### Stated problem
Output exactly, and only, the lines from the line containing "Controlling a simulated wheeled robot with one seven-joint" through the line containing "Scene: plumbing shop", both included.

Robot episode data

## Start

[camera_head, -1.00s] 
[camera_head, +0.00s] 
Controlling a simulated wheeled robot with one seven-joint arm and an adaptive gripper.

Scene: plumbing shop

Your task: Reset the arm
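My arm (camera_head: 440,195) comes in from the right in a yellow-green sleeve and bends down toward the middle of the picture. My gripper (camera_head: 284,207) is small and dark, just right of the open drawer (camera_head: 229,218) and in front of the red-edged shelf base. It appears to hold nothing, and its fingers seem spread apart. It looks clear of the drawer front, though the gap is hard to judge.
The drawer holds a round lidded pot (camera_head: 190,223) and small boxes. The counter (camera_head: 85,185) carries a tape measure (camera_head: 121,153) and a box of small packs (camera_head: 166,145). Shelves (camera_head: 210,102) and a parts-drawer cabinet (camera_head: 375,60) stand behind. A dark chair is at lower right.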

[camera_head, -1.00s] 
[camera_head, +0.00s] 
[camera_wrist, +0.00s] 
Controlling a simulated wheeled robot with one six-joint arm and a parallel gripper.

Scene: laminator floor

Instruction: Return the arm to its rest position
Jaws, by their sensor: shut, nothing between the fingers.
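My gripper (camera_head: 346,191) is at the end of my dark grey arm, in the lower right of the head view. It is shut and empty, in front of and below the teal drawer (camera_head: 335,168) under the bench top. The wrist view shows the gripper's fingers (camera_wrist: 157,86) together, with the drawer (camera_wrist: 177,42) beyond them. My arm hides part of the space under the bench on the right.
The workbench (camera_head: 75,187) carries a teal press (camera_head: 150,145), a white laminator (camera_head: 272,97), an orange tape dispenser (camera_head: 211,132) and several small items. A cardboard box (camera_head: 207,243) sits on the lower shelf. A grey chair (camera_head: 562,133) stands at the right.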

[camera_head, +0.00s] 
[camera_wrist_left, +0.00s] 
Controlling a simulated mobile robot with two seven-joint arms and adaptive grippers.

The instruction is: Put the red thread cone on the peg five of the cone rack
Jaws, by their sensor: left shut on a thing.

## End

### Exercise response
Controlling a simulated wheeled robot with one seven-joint arm and an adaptive gripper.

Scene: plumbing shop

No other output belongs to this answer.